SET EXERCISE. Only the lines from the one holding "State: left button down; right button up" to the end of the data should be echoed, exactly as they appear, minus the pictures.

____ INFORMATION SHOWN

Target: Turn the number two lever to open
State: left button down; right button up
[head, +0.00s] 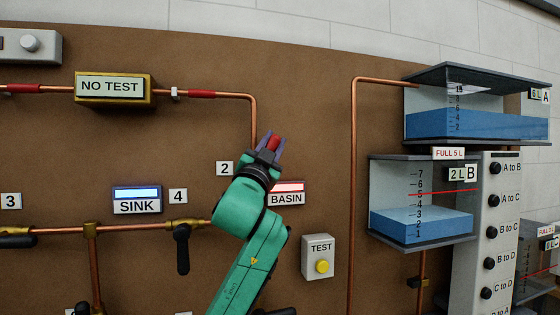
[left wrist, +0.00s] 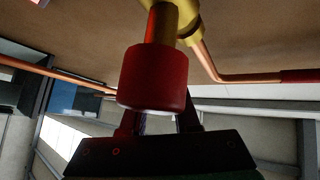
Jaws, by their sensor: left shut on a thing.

________

REPLY.
State: left button down; right button up
[head, +0.00s] 
[left wrist, +0.00s] 
Jaws, by their sensor: left shut on a thing.

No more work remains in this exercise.